> **What is asked**: From the entries below, copy exactly the lines from the one that contains "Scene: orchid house" through the one that contains "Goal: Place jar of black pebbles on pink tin", both included, and only those.

> **Input rows**:

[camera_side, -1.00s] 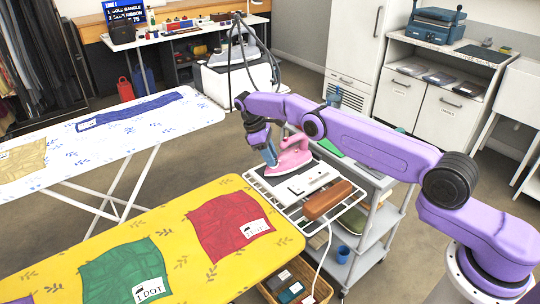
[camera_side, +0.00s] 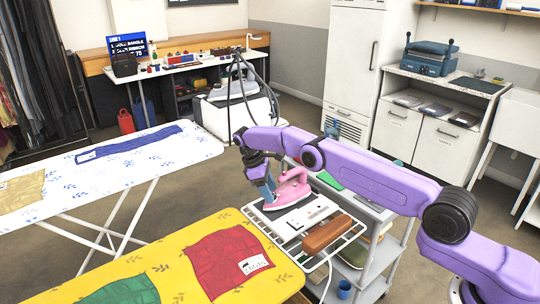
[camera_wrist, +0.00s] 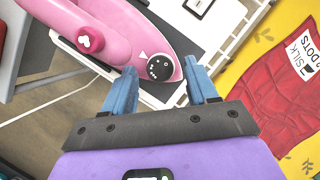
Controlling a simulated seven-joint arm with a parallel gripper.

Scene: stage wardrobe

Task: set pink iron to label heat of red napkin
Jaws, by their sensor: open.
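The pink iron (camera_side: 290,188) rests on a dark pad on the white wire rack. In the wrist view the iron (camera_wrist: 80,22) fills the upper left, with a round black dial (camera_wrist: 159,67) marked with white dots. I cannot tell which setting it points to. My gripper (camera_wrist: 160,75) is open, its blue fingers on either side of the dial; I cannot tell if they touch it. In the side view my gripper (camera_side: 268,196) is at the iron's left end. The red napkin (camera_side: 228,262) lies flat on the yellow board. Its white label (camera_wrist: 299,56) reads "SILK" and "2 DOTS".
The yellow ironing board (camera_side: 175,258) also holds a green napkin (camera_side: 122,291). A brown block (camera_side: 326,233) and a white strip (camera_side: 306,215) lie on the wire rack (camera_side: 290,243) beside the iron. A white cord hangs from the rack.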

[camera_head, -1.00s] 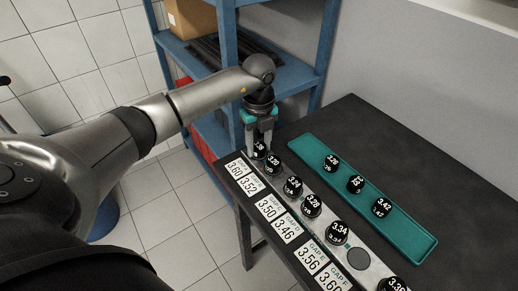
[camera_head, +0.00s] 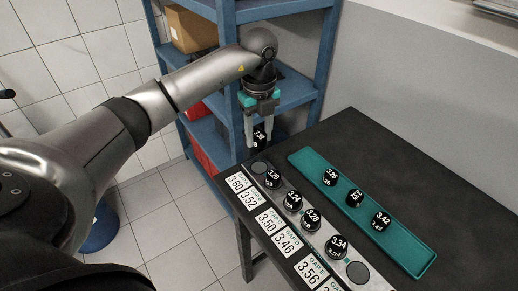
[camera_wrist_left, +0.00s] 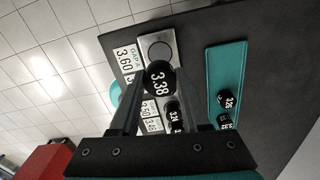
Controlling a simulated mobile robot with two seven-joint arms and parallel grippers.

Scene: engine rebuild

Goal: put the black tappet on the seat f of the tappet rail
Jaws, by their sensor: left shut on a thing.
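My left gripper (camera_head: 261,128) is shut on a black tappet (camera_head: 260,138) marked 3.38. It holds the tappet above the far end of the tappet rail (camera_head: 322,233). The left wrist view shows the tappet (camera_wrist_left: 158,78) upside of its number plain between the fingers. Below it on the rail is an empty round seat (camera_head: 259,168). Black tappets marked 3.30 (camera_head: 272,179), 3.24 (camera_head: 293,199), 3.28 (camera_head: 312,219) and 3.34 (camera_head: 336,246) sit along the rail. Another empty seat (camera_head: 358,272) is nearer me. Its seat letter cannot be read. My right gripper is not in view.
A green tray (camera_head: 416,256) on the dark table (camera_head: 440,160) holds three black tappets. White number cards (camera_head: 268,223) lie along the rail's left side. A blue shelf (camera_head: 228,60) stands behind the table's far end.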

...

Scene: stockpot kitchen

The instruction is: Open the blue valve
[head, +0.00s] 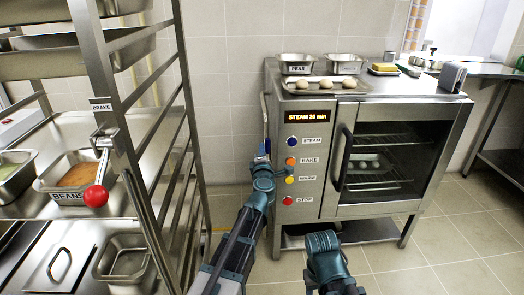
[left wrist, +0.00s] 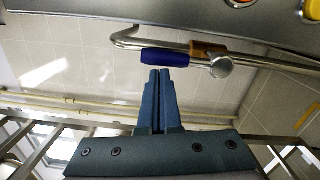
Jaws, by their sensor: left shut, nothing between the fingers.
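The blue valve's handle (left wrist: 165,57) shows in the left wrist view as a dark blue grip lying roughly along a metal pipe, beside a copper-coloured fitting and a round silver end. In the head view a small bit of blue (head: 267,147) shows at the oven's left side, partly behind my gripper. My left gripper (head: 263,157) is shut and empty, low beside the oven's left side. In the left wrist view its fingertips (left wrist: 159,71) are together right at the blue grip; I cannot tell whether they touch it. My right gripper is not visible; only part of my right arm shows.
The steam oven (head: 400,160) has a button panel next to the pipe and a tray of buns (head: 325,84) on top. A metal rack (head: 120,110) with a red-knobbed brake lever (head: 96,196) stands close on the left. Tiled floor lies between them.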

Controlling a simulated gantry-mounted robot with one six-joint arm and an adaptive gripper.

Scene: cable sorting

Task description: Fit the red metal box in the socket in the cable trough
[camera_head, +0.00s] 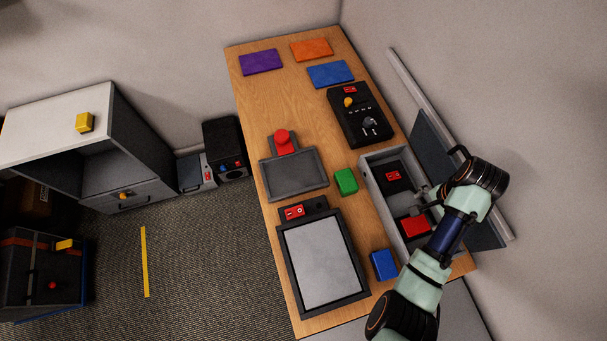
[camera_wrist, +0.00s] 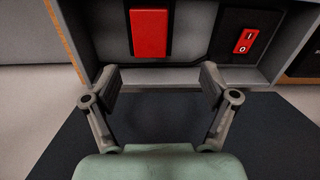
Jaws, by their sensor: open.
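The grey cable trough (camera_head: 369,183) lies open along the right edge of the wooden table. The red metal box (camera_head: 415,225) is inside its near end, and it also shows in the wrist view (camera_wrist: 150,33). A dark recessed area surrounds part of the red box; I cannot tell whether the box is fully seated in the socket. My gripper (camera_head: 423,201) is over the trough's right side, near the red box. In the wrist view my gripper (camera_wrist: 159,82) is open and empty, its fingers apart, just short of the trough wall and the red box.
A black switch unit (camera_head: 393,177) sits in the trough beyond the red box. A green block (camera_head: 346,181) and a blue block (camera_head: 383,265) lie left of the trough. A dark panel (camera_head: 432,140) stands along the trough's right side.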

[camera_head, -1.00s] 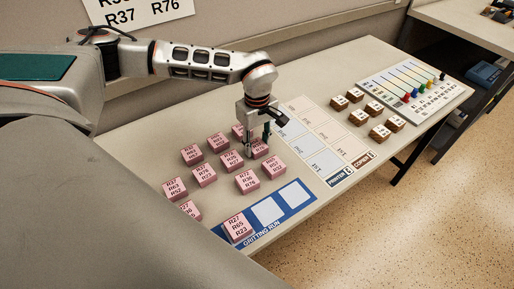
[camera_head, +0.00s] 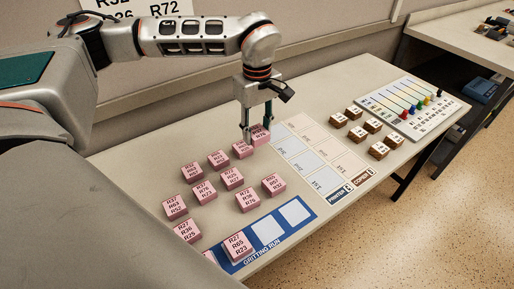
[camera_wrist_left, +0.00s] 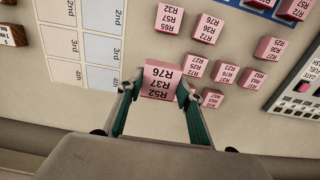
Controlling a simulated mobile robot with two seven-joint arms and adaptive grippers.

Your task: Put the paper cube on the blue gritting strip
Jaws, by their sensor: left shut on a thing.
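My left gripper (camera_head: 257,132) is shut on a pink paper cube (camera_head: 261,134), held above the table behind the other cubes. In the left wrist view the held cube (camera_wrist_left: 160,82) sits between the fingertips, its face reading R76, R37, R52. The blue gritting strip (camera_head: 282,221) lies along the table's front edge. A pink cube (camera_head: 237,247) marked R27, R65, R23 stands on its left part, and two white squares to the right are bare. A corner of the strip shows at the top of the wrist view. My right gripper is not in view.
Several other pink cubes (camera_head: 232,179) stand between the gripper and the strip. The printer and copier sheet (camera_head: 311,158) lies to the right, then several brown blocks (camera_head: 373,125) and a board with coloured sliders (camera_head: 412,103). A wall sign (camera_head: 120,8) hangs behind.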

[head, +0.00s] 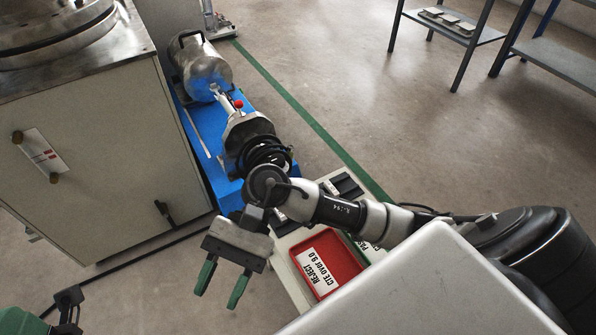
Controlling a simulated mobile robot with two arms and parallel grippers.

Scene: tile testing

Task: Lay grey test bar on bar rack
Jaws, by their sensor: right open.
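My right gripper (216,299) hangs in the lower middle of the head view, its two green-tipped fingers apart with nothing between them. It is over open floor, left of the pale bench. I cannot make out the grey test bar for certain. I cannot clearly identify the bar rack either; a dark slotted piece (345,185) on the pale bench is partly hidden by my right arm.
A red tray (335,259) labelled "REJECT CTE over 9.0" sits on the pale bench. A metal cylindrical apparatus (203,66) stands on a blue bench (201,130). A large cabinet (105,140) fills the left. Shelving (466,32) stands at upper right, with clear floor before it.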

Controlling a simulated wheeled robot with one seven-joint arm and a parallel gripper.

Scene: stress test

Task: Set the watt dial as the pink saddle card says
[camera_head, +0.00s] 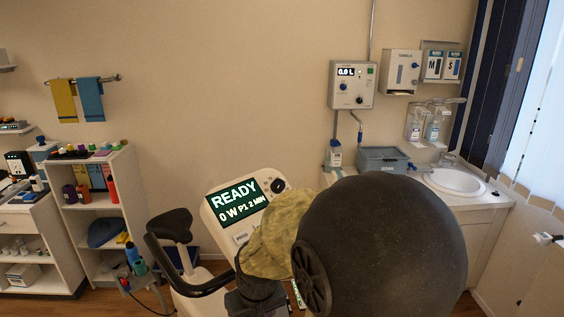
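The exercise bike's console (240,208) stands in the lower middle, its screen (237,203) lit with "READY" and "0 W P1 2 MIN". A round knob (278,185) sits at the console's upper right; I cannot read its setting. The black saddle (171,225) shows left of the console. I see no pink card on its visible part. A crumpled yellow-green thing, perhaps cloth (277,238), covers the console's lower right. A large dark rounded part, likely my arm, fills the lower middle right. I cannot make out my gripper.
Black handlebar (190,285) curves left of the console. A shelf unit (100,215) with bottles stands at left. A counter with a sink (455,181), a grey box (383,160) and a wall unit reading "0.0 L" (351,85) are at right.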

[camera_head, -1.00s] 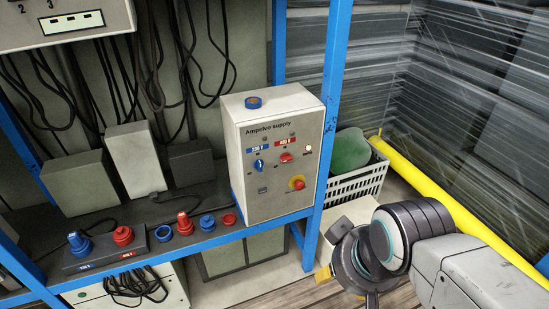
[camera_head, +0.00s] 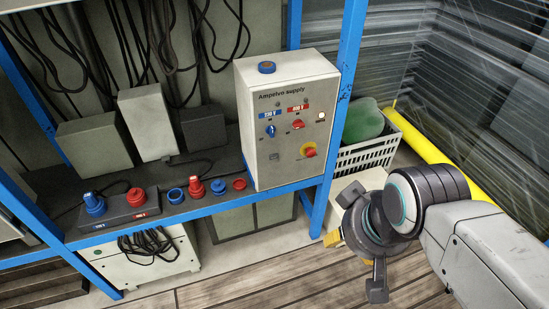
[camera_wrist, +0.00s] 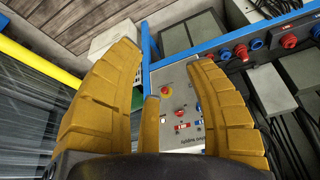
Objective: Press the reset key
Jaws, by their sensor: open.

...

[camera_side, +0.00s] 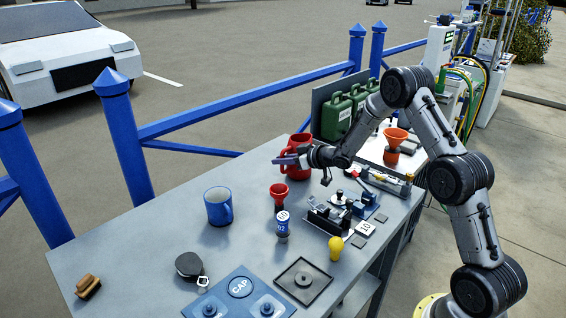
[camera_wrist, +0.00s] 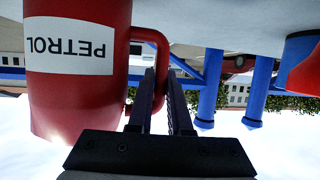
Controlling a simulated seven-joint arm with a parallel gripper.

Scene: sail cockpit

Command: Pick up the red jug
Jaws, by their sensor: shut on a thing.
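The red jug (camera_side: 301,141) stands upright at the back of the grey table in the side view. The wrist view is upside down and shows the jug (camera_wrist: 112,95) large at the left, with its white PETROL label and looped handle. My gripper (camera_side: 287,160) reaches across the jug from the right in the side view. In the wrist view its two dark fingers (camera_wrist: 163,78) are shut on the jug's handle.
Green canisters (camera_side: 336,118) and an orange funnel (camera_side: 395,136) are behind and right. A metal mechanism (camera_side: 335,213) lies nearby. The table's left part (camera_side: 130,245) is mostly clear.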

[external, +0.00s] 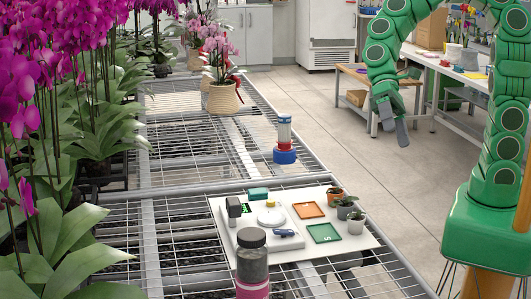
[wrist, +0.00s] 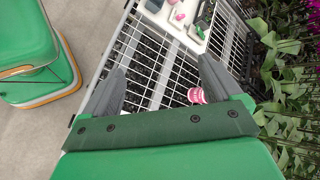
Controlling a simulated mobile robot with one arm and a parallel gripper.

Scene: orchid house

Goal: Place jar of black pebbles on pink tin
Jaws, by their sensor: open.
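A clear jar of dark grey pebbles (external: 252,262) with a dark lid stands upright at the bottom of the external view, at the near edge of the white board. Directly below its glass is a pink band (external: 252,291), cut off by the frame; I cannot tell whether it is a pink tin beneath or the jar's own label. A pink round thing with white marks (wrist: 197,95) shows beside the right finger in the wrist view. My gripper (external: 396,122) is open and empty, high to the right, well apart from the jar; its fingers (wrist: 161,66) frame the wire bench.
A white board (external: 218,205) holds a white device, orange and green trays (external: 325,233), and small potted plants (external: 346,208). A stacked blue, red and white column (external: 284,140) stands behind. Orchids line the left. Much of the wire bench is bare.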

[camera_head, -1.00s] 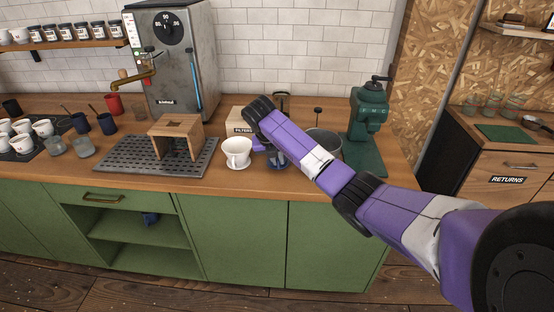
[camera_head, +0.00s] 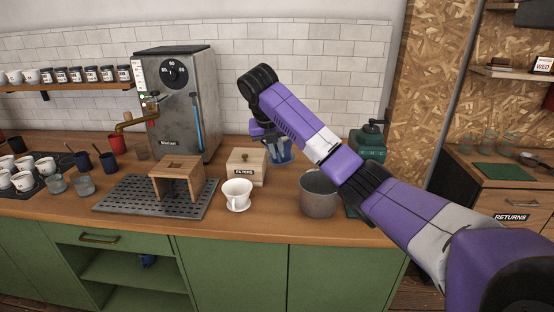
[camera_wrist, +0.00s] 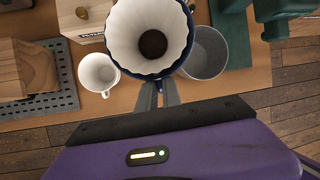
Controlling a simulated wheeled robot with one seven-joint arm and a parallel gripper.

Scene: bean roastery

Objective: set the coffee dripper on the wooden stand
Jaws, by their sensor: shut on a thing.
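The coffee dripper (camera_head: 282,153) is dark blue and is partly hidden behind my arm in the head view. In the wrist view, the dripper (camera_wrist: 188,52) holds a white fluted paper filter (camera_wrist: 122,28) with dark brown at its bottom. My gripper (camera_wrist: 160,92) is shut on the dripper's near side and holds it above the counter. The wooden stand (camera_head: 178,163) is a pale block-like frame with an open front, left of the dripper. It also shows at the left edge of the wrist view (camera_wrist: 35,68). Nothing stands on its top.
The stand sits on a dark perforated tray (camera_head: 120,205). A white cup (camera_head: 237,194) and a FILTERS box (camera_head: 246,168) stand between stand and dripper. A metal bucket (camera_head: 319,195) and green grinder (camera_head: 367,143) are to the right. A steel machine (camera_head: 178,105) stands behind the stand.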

> **Response to this exercise**:
Scene: orchid house

Goal: Place jar of black pebbles on pink tin

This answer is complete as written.